*** Available data ***

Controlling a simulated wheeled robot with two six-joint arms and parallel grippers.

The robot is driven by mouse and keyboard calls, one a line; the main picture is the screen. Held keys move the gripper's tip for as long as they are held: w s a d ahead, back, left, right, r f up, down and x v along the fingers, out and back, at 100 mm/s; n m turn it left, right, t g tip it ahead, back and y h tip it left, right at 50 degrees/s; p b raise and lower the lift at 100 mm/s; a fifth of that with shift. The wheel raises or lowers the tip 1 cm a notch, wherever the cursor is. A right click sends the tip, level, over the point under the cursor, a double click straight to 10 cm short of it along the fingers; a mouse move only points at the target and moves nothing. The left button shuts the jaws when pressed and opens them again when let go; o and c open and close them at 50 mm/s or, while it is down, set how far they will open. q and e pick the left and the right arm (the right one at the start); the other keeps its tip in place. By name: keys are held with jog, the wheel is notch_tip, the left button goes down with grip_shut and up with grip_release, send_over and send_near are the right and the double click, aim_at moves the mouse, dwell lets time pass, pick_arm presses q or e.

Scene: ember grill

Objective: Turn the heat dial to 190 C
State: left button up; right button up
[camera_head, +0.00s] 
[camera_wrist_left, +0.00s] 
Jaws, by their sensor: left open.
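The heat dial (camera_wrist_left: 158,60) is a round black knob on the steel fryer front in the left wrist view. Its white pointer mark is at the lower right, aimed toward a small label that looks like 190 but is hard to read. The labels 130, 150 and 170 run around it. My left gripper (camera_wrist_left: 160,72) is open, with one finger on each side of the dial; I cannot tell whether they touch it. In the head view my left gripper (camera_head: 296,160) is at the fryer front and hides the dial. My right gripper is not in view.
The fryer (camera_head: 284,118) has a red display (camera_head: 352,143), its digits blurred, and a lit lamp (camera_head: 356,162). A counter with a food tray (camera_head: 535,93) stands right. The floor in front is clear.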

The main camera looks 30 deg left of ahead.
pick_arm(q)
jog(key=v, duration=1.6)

***

§ The task
Print only the lines that run from the start of the listing to the line bearing "Objective: Turn the heat dial to 190 C"; please keep the first line and that last one, exactly as they appear.

§ Exercise response
Controlling a simulated wheeled robot with two six-joint arms and parallel grippers.

The robot is driven by mouse and keyboard calls, one a line; the main picture is the screen. Held keys move the gripper's tip for as long as they are held: w s a d ahead, back, left, right, r f up, down and x v along the fingers, out and back, at 100 mm/s; n m turn it left, right, t g tip it ahead, back and y h tip it left, right at 50 degrees/s; p b raise and lower the lift at 100 mm/s; a fifth of that with shift. The wheel raises or lowers the tip 1 cm a notch, wherever the cursor is. A right click sends the tip, level, over the point under the cursor, a double click straight to 10 cm short of it along the fingers; a mouse move only points at the target and moves nothing. The left button shuts the jaws when pressed and opens them again when let go; o and c open and close them at 50 mm/s or, while it is down, set how far they will open. q and e pick the left and the right arm (the right one at the start); the other keeps its tip in place. By name: keys are held with jog, the wheel is notch_tip, the left button goes down with grip_shut and up with grip_release, send_over and send_near are the right and the double click, aim_at moves the mouse, dwell lets time pass, pick_arm presses q or e.

Scene: ember grill

Objective: Turn the heat dial to 190 C

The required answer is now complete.